Open malmufre opened 3 years ago

malmufre commented 3 years ago

Hello,

I am having trouble interpreting Q1d since I am getting the following:

accidents<- data$accidents
taxes<-data$taxes

reg.acc <- lm ( accidents ~ taxes )
stargazer( reg.acc, 
           type = "html", 
           dep.var.labels = (" Car Accidents"),
           column.labels = c("Pooled OLS model"),
           covariate.labels = c("Intercept", "Taxes"),
           omit.stat = "all", 
           digits = 2, intercept.bottom = FALSE )

image

Based on question 1d: Interpret the coefficient of “taxes”. What is its effect on car accidents? I am interpreting it as the following, but I am unsure because 760 cannot be expressed in percentage terms as it is in the lecture. The number of accidents increases by 760.12, for each dollar increase in beer taxes. Am I thinking of this correctly?

Thank you!

lecy commented 3 years ago

I would revisit the data dictionary and the measure of taxes.

Beer taxes as percentage of cost, from 0 to 1

What does a one-unit change represent in this context?

Check the descriptives (min, max, mean, sd) for taxes. It might help with interpretation.

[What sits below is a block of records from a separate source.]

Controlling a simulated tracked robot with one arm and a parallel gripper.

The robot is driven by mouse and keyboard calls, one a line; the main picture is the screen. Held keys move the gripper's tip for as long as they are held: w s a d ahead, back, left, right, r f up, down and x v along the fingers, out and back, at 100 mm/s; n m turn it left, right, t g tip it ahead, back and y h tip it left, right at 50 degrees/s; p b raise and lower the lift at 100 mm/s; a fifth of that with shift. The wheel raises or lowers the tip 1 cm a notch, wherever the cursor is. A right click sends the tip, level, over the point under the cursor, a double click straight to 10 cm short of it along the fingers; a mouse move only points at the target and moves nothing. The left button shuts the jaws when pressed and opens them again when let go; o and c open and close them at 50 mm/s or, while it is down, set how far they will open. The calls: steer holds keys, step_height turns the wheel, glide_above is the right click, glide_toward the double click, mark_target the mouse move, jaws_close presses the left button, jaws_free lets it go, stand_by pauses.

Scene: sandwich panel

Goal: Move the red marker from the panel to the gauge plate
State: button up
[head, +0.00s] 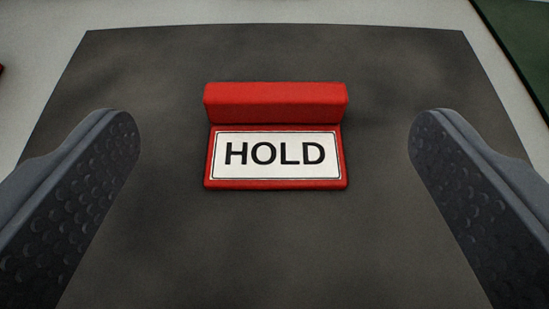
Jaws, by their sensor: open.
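The red marker (276,104) sits in the middle of the head view. It has a raised red bar at the back and a white label reading "HOLD" in black on its front. It rests on a dark grey, mottled plate (276,245); I cannot tell from this view whether that is the panel or the gauge plate. My gripper (274,135) is open, with one dark, dimpled finger on each side of the marker. Both fingers are clear of it, with a wide gap on either side.
A pale surface (300,11) shows beyond the dark plate's edges. A dark green area (525,40) lies at the top right corner. A small bit of something red (1,70) shows at the left edge. The dark plate around the marker is bare.

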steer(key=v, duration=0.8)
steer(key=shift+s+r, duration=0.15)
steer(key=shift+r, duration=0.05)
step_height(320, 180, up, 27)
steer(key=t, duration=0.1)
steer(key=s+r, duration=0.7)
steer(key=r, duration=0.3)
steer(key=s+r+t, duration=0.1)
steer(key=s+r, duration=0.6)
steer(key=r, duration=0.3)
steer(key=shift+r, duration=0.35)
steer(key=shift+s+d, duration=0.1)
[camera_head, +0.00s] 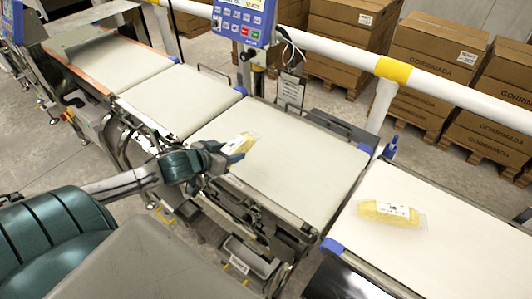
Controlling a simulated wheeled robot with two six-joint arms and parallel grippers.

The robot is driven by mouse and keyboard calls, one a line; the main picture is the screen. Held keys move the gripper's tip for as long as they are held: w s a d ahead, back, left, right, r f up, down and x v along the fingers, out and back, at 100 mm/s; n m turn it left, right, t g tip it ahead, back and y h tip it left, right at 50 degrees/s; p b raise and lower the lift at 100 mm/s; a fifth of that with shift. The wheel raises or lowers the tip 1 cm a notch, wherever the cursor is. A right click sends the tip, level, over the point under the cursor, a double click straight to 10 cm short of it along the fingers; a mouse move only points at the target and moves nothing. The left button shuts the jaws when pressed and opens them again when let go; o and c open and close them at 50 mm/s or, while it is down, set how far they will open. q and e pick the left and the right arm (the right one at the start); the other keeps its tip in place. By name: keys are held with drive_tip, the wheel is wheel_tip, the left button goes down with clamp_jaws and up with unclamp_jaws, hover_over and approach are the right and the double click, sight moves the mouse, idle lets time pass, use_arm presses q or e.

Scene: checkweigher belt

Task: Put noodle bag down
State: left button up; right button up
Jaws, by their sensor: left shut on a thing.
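My left gripper (228,157) comes in from the left and is shut on a noodle bag (240,144), a clear packet with yellow contents and a pale label. The bag is over the near edge of the middle belt (290,160); I cannot tell whether it touches the belt. A second noodle bag (390,214) lies on the right belt (440,235), apart from my gripper. My right gripper is not in view.
A blue control panel (243,20) stands behind the middle belt. A white rail with yellow bands (395,70) runs behind the line, with stacked cartons (432,52) beyond. The left belt (172,98) is bare.

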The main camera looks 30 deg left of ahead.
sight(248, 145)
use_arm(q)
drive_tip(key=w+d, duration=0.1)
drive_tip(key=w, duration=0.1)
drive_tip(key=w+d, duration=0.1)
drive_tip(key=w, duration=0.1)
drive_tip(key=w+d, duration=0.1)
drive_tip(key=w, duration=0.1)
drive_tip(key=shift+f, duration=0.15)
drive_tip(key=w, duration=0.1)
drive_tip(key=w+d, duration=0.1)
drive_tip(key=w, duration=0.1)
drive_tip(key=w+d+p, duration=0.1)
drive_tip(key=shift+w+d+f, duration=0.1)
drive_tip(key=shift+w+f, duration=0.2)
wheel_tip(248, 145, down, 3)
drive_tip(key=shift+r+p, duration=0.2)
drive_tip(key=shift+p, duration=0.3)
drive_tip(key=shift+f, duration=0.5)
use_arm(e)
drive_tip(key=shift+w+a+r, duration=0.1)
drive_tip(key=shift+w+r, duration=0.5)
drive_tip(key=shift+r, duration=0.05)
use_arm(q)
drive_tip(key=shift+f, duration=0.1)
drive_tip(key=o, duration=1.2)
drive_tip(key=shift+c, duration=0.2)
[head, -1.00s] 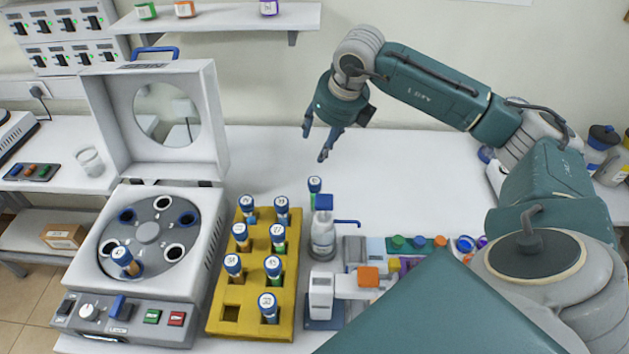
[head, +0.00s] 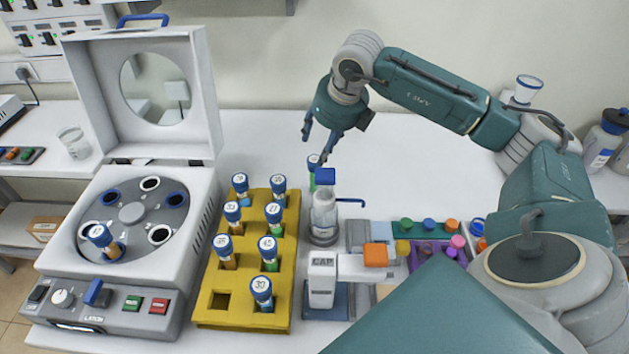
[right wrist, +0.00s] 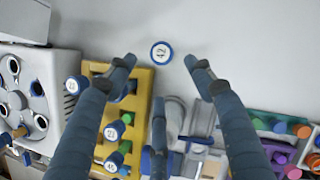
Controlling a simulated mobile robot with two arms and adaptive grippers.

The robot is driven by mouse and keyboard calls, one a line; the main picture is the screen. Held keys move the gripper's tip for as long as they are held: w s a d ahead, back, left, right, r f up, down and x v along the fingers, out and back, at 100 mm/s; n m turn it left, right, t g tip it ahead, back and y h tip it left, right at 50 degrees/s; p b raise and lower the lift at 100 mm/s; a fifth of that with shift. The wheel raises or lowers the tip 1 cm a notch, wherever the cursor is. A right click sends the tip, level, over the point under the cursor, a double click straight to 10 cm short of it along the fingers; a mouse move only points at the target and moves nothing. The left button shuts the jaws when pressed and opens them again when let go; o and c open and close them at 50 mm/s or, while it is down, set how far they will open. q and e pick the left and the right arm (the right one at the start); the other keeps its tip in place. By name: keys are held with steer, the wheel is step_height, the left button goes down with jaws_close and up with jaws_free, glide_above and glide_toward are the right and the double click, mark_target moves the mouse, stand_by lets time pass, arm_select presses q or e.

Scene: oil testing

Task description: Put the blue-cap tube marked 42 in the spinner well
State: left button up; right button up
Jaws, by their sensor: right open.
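The blue-cap tube marked 42 (right wrist: 161,52) shows from above in the right wrist view, its white cap top reading 42. In the head view this tube (head: 313,170) appears upright on the white bench, just behind the dispenser bottle. My right gripper (head: 317,148) is open and empty, its fingertips close above and around the cap. In the right wrist view the open fingers (right wrist: 158,70) lie either side of the cap, slightly short of it. The spinner (head: 132,213) has its lid up; one blue-cap tube (head: 101,236) sits in its front-left well, and other wells look empty.
A yellow rack (head: 212,316) with several blue-cap tubes and an empty front-left hole stands right of the spinner. The dispenser bottle (head: 324,217) and a cap device (head: 322,282) stand right of the rack. The bench behind is clear.

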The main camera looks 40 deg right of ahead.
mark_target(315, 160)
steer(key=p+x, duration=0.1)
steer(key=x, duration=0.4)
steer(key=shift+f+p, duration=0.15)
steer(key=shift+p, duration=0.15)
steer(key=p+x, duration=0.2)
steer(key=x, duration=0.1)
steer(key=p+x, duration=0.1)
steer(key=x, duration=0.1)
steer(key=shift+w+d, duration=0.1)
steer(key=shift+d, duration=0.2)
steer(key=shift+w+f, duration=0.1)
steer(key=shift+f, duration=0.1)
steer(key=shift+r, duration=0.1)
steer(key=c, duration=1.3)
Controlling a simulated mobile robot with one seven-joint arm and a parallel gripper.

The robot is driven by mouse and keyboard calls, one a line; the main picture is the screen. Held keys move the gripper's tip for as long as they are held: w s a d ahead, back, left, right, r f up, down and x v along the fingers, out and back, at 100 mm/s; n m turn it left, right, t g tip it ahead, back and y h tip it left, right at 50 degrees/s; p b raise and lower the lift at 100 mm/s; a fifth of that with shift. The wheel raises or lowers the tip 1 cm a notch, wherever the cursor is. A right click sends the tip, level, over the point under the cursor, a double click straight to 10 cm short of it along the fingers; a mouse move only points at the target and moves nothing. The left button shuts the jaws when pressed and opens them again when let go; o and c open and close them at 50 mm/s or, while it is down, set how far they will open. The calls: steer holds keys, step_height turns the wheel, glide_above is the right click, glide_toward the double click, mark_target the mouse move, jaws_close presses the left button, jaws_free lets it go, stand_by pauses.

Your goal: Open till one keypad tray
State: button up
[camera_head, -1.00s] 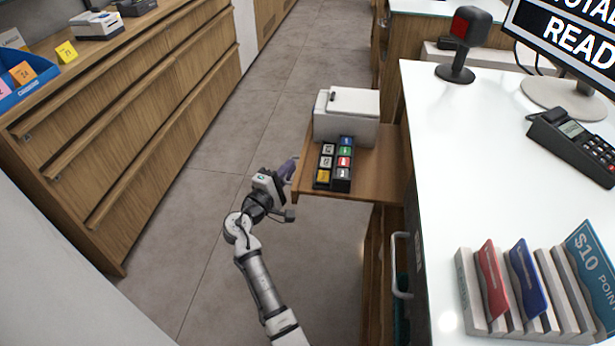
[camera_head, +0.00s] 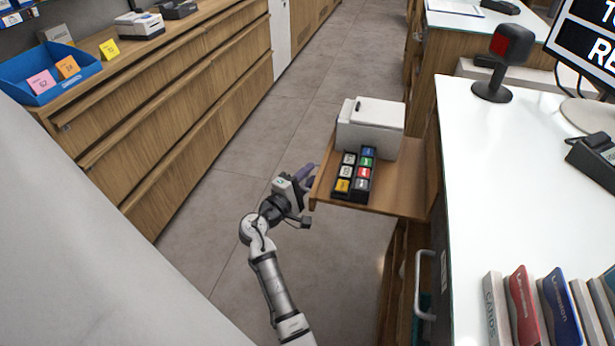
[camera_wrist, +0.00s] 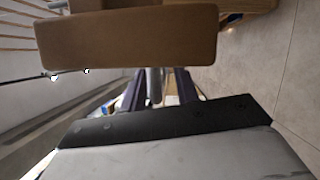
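The keypad tray (camera_head: 400,198) is a wooden shelf pulled out from the left side of the white-topped till counter (camera_head: 510,170). A dark keypad (camera_head: 354,176) with coloured keys stands on it, with a white box-shaped device (camera_head: 372,127) behind. My gripper (camera_head: 309,172) is at the tray's outer left edge. In the wrist view the wooden tray front (camera_wrist: 130,38) fills the top, and my dark purple gripper fingers (camera_wrist: 158,88) sit below it, with a visible gap between them. The fingertips are partly hidden, and I cannot tell whether they touch the tray.
A long wooden drawer cabinet (camera_head: 190,120) runs along the left. The grey floor (camera_head: 235,165) between it and the tray is clear. A handle (camera_head: 420,285) sits low on the counter's side.

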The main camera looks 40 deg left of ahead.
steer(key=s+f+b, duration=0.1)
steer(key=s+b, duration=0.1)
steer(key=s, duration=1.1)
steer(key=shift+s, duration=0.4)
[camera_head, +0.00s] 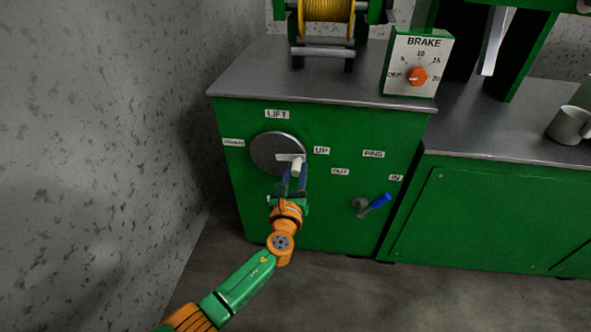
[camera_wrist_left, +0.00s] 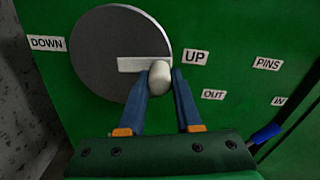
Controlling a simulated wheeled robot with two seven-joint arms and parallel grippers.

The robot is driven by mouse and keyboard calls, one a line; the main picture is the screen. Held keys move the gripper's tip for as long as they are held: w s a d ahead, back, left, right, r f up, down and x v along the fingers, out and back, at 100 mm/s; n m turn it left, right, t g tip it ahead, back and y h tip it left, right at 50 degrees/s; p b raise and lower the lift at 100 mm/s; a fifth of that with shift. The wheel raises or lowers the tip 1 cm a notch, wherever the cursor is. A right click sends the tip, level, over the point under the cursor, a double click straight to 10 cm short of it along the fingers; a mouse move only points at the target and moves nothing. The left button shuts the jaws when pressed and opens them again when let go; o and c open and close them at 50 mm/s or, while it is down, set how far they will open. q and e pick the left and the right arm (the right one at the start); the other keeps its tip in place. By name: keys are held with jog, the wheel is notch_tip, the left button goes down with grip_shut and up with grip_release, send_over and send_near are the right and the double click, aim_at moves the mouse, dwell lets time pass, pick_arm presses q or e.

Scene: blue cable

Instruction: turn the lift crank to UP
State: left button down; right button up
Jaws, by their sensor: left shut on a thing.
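The lift crank is a grey disc (camera_head: 270,152) on the green cabinet front, under the LIFT label (camera_head: 277,114). Its pale arm (camera_wrist_left: 130,64) points right, toward the UP label (camera_wrist_left: 195,58); the DOWN label (camera_wrist_left: 47,43) is on the left. A white knob (camera_head: 297,164) is at the arm's right end; it also shows in the left wrist view (camera_wrist_left: 160,74). My left gripper (camera_head: 293,177) reaches it from below, its blue fingers shut on the knob. In the wrist view the right finger's contact with the knob is unclear. My right gripper is not in view.
A blue-handled pin lever (camera_head: 376,205) sits lower right on the cabinet. Above are a BRAKE box (camera_head: 417,65) with an orange dial and a yellow cable spool (camera_head: 327,10). A grey mug (camera_head: 567,125) stands at right. A concrete wall (camera_head: 100,120) is at left.

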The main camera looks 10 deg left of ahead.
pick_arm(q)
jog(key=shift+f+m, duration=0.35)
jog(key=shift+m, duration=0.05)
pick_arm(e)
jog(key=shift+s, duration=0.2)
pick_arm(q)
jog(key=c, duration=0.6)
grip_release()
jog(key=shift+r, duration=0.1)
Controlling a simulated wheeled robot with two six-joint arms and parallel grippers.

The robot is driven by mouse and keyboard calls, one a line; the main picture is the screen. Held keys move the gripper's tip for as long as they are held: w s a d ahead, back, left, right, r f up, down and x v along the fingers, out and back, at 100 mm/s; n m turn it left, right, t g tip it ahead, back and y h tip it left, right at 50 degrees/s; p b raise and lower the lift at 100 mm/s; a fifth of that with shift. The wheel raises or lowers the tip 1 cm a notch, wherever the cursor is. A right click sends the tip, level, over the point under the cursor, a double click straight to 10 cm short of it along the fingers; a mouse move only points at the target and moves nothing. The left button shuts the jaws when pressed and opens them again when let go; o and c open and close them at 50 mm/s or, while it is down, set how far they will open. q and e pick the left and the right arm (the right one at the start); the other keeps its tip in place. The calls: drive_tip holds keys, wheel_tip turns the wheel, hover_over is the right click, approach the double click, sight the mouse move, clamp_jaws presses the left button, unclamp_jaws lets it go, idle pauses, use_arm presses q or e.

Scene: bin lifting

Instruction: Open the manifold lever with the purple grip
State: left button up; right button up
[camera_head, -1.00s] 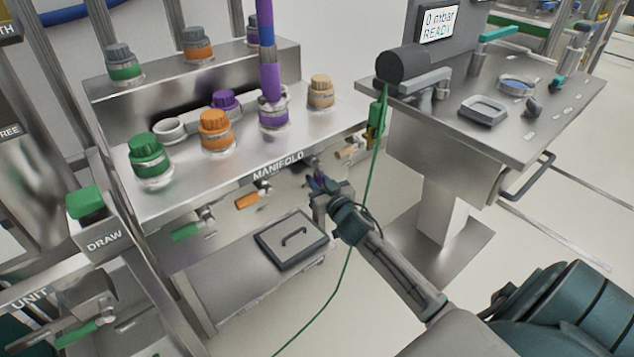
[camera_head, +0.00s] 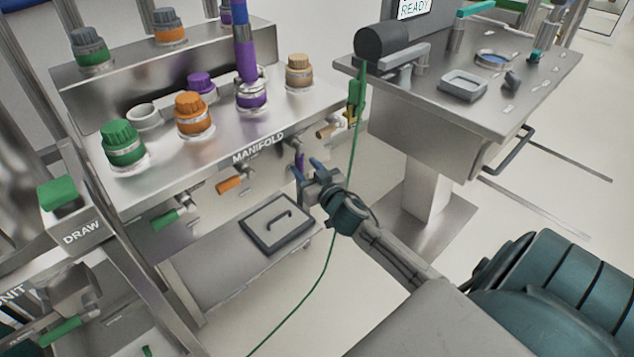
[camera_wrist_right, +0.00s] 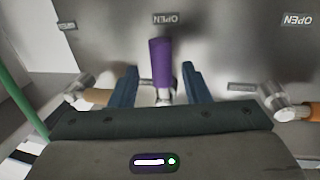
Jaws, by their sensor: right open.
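The purple-grip lever (camera_head: 299,162) is on the front of the manifold (camera_head: 260,147). In the right wrist view its purple grip (camera_wrist_right: 161,63) stands upright in the picture, pointing at an upside-down OPEN label (camera_wrist_right: 166,19). My right gripper (camera_head: 308,167) is at this lever, with its blue fingers apart. In the right wrist view the gripper (camera_wrist_right: 160,85) has one finger on each side of the grip, with gaps showing. The base of the lever is partly hidden behind the gripper body. My left gripper is not in view.
Orange (camera_head: 229,184), green (camera_head: 164,220) and tan (camera_head: 326,131) levers lie sideways along the same front. A green cable (camera_head: 338,225) hangs close to my right gripper. A lidded tray (camera_head: 276,224) is below. A steel pedestal table (camera_head: 440,110) stands at the right.

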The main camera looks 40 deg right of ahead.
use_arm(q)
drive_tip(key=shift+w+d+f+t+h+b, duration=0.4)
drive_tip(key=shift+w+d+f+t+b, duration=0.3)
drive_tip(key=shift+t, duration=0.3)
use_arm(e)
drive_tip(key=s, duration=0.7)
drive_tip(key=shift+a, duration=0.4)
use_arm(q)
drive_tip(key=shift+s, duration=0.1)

A standard deviation of the inter-quantile range are both common ways of representing a significant change with regards to an intervention (raise in taxes). Compare that to the default one-unit used for the coefficient estimate.

Is 760 a reasonable amount (going from a 0% tax to 100% tax), or would it be larger / smaller than what we would expect from an actual moderate to large intervention (significant tax increase)?

Note that the slope coefficient is an abstract representation of your input-output machine (if you change inputs you get a different level of outputs). But the default change of one unit is rarely a meaningful change that would correspond with an actual policy intervention. Make sure you understand what the coefficient represents, but also try to think about what a reasonable unit of change might look like in a given domain.